§ Work required
Transcribe the material exactly. Images do not belong in the copy.

§ Given data
↓
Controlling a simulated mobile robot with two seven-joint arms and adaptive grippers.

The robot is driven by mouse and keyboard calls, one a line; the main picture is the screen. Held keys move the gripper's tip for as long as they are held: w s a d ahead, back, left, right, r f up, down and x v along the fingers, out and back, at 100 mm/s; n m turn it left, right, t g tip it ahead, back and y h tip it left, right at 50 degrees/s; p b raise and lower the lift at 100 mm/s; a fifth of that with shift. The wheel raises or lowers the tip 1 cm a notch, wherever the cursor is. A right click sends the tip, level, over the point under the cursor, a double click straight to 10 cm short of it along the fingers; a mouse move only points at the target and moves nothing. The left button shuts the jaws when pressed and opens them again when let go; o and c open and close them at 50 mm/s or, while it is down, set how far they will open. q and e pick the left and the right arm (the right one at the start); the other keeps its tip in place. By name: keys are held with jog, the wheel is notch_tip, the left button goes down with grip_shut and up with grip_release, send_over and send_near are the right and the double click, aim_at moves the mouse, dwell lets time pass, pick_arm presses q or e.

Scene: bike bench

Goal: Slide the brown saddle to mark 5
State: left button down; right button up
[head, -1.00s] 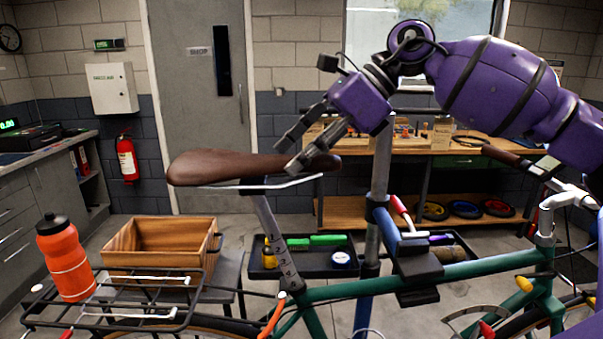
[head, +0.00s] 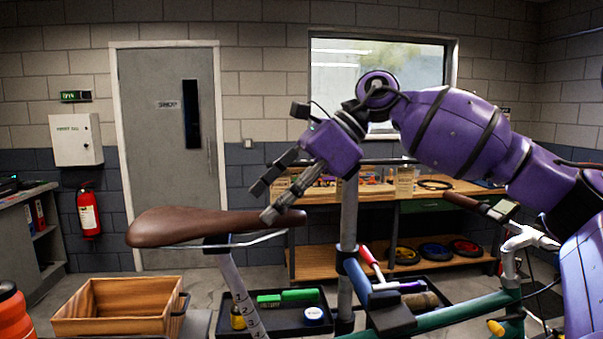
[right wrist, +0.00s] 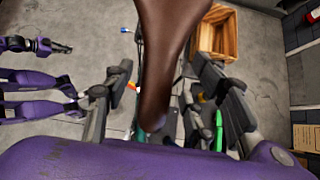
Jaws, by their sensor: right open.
↑
§ Solution to the problem
Controlling a simulated mobile robot with two seven-joint arms and adaptive grippers.

The robot is driven by mouse and keyboard calls, one a line; the main picture is the screen. Held keys move the gripper's tip for as long as they are held: w s a d ahead, back, left, right, r f up, down and x v along the fingers, out and back, at 100 mm/s; n m turn it left, right, t g tip it ahead, back and y h tip it left, right at 50 degrees/s; p b raise and lower the lift at 100 mm/s; a fifth of that with shift. The wheel raises or lowers the tip 1 cm a notch, wherever the cursor is. A right click sends the tip, level, over the point under the cursor, a double click straight to 10 cm short of it along the fingers; a mouse move only points at the target and moves nothing. The left button shuts the jaws when pressed and opens them again when let go; o and c open and close them at 50 mm/s or, while it is down, set how far they will open. q and e pick the left and the right arm (the right one at the start); the other keeps its tip in place. By name: keys are held with jog, the wheel is notch_tip, the left button goes down with grip_shut and up with grip_release, send_over and send_near are the right and the double click, aim_at moves the mouse, dwell lets time pass, pick_arm presses q or e.

Scene: bike bench

Goal: Slide the brown saddle to mark 5
State: left button down; right button up
[head, -1.00s] 
[head, +0.00s] 
[right wrist, +0.00s] 
Jaws, by their sensor: right open.

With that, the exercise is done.